Sono generiche, oltre che rivolte contro la sentenza di primo grado, e percio’ inammissibili per entrambe le ragioni, le censure svolte in riferimento alla quantificazione dei danni.
In conclusione, il ricorso va dichiarato inammissibile.
Le spese seguono la soccombenza e si liquidano come da dispositivo.
Ai sensi del Decreto del Presidente della Repubblica n. 115 del 2002, articolo 13, comma 1 quater, si da’ atto che sussistono i presupposti per il versamento, da parte della ricorrente, dell’ulteriore importo a titolo di contributo unificato pari a quello dovuto per il ricorso, a norma dello stesso articolo 13, comma 1 bis.
P.Q.M.
La Corte dichiara inammissibile il ricorso. Condanna la ricorrente al pagamento, in favore della controricorrente, delle spese del giudizio di legittimita’, che liquida in Euro 7.000,00 per compensi, oltre alle spese forfettarie nella misura del 15 per cento, agli esborsi liquidati in Euro 200,00, ed agli accessori di legge.

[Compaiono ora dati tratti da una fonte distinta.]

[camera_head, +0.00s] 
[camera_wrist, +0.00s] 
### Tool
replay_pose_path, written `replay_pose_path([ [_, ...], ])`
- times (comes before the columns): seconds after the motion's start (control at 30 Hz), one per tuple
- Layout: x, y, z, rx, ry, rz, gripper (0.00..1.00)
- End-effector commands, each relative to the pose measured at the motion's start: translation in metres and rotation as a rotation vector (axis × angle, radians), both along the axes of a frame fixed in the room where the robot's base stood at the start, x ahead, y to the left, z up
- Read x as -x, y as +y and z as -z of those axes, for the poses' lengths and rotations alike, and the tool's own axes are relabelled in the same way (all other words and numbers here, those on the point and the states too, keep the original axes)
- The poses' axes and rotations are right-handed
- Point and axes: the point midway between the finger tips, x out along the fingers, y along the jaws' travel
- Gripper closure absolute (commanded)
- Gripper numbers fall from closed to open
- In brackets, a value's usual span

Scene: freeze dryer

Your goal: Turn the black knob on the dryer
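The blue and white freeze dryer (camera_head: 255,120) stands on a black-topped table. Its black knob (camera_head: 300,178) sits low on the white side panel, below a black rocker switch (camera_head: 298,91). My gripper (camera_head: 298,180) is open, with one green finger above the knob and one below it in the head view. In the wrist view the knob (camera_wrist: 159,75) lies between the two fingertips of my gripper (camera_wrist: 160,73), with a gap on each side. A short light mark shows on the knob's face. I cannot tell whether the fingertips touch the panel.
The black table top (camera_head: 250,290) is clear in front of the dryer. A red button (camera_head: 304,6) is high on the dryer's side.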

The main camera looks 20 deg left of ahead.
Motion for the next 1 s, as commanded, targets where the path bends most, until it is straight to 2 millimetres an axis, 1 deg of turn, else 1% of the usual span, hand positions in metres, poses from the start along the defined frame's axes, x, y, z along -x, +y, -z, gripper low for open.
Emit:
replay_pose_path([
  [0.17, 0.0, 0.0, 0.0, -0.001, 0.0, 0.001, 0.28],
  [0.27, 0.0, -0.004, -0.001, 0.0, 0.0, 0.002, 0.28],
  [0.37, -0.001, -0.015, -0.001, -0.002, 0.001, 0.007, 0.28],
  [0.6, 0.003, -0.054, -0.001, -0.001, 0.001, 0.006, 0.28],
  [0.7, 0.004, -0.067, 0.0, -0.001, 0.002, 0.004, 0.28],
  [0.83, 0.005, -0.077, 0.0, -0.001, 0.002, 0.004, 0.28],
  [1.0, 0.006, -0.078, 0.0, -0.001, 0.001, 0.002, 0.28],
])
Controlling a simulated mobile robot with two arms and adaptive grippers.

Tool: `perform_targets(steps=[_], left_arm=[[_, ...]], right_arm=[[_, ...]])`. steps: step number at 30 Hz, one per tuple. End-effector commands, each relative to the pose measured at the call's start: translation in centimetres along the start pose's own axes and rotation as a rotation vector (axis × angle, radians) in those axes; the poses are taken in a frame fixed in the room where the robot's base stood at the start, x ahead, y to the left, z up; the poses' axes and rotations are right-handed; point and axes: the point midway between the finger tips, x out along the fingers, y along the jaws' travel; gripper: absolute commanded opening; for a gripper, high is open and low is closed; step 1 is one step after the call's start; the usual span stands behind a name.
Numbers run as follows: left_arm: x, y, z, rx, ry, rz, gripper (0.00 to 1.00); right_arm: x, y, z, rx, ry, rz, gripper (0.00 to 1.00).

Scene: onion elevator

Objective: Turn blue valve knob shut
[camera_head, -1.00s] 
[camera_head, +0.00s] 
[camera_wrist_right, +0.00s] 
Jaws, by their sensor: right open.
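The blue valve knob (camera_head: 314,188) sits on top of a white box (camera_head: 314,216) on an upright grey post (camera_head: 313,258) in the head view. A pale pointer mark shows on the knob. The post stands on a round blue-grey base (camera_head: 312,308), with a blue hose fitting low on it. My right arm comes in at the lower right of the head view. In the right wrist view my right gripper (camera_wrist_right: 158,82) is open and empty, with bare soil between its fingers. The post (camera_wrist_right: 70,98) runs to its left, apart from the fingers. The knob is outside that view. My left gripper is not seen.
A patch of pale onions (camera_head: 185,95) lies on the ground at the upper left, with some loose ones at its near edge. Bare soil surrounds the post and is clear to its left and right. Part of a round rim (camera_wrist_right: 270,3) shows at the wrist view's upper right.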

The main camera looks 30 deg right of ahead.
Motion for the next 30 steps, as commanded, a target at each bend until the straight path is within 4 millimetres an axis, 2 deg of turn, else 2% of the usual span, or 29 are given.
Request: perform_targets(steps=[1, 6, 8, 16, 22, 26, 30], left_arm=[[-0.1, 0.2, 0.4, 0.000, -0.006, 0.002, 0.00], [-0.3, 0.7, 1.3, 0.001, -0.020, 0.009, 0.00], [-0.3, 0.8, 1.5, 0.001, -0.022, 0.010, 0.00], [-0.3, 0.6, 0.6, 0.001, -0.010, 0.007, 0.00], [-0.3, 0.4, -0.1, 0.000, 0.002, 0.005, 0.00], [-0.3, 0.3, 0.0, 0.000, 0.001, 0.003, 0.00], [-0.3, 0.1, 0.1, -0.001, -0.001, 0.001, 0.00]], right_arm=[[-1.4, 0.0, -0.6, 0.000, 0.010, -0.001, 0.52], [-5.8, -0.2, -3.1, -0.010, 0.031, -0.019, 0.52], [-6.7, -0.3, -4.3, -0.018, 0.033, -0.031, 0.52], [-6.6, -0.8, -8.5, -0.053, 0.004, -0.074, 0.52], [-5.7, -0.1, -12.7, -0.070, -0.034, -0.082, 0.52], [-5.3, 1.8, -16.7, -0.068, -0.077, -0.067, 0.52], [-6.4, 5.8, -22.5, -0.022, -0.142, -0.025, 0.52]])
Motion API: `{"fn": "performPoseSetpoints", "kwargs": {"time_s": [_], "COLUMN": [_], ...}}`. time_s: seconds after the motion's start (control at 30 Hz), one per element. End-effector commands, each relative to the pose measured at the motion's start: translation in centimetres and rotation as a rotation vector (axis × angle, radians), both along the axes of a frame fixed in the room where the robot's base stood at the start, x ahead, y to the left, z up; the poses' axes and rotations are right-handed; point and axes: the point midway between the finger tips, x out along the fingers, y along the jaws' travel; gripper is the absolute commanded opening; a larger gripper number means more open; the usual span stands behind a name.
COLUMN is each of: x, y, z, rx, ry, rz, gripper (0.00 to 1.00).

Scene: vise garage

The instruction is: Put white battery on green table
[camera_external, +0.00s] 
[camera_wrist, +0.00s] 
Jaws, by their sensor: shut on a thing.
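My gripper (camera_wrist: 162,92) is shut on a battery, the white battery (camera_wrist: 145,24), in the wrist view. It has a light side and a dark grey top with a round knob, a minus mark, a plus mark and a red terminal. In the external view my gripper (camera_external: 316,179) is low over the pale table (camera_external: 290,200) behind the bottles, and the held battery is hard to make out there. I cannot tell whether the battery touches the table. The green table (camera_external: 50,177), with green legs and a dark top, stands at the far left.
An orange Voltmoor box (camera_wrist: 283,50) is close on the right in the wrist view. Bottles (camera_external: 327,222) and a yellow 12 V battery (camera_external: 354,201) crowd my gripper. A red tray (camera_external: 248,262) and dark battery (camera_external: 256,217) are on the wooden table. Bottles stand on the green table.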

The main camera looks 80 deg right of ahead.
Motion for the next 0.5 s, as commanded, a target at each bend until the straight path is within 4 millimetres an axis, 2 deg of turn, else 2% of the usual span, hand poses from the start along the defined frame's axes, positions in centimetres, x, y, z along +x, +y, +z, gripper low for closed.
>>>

Ai sensi del Decreto del Presidente della Repubblica n. 115 del 2002, articolo 13, comma 1 quater, si da’ atto che sussistono i presupposti per il versamento, da parte della ricorrente, dell’ulteriore importo a titolo di contributo unificato pari a quello dovuto per il ricorso, a norma dello stesso articolo 13, comma 1 bis.